◆ THE EXERCISE ◆
Restate the listing that follows word for word, without its pictures.

-------

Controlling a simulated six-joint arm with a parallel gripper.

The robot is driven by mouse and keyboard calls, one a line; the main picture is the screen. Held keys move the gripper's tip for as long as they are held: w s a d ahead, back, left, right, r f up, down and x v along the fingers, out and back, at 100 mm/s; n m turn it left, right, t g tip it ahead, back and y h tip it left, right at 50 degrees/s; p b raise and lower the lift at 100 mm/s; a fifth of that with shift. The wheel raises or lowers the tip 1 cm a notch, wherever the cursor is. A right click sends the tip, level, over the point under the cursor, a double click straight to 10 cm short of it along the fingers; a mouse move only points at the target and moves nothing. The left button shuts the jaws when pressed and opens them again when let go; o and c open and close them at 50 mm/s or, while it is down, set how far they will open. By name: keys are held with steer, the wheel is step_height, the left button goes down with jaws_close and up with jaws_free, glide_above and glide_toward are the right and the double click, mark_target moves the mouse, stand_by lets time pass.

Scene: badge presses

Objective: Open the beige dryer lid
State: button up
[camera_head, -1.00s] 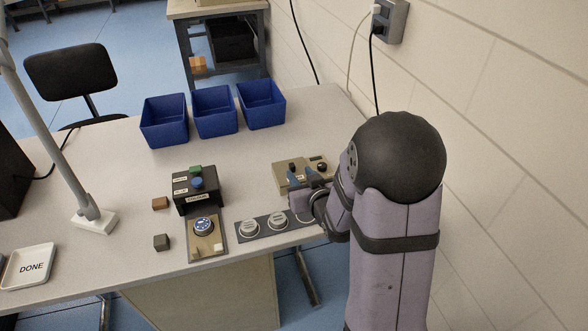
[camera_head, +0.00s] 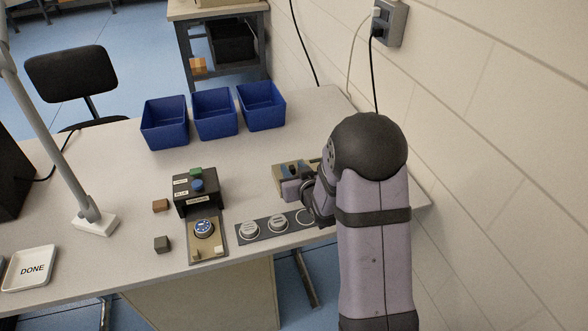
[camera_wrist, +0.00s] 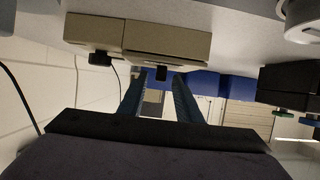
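The beige dryer (camera_head: 280,172) stands on the table near the wall, partly hidden by my arm in the head view. In the wrist view, which looks upside down, its body (camera_wrist: 90,30) carries a black knob (camera_wrist: 100,58). Next to it is the beige lid (camera_wrist: 168,40) with a black handle (camera_wrist: 162,73); the lid looks closed. My gripper (camera_wrist: 158,88) is open, and its two blue fingers point toward the lid. The handle appears between the fingertips in the picture; I see no contact. In the head view the fingers are mostly hidden.
A dark strip with round badge spots (camera_head: 263,228) lies in front of the dryer. A black press (camera_head: 196,192) stands to its left. Blue bins (camera_head: 215,125) are at the back, and a wall (camera_head: 480,150) closes off the right. The table between bins and dryer is clear.

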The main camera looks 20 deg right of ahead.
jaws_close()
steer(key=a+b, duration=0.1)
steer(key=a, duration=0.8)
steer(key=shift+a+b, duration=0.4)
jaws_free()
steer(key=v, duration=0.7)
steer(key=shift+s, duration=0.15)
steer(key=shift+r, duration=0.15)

-------

◆ SOLUTION TO THIS PROBLEM ◆
Controlling a simulated six-joint arm with a parallel gripper.

The robot is driven by mouse and keyboard calls, one a line; the main picture is the screen. Held keys move the gripper's tip for as long as they are held: w s a d ahead, back, left, right, r f up, down and x v along the fingers, out and back, at 100 mm/s; n m turn it left, right, t g tip it ahead, back and y h tip it left, right at 50 degrees/s; p b raise and lower the lift at 100 mm/s; a fifth of that with shift. The wheel raises or lowers the tip 1 cm a notch, wherever the cursor is. A right click sends the tip, level, over the point under the cursor, a double click straight to 10 cm short of it along the fingers; a mouse move only points at the target and moves nothing. The left button shuts the jaws when pressed and opens them again when let go; o and c open and close them at 50 mm/s or, while it is down, set how far they will open. By name: keys are held with steer, the wheel is step_height, the left button goes down with jaws_close and up with jaws_free, glide_above and glide_toward are the right and the double click, mark_target moves the mouse, stand_by lets time pass.

Scene: badge presses

Objective: Open the beige dryer lid
State: button up
[camera_head, -1.00s] 
[camera_head, +0.00s] 
[camera_wrist, +0.00s] 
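The beige dryer (camera_head: 280,172) stands on the table near the wall, partly hidden by my arm in the head view. In the wrist view, which looks upside down, its body (camera_wrist: 90,30) carries a black knob (camera_wrist: 100,58). Next to it is the beige lid (camera_wrist: 168,40) with a black handle (camera_wrist: 162,73); the lid looks closed. My gripper (camera_wrist: 158,88) is open, and its two blue fingers point toward the lid. The handle appears between the fingertips in the picture; I see no contact. In the head view the fingers are mostly hidden.
A dark strip with round badge spots (camera_head: 263,228) lies in front of the dryer. A black press (camera_head: 196,192) stands to its left. Blue bins (camera_head: 215,125) are at the back, and a wall (camera_head: 480,150) closes off the right. The table between bins and dryer is clear.

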The main camera looks 20 deg right of ahead.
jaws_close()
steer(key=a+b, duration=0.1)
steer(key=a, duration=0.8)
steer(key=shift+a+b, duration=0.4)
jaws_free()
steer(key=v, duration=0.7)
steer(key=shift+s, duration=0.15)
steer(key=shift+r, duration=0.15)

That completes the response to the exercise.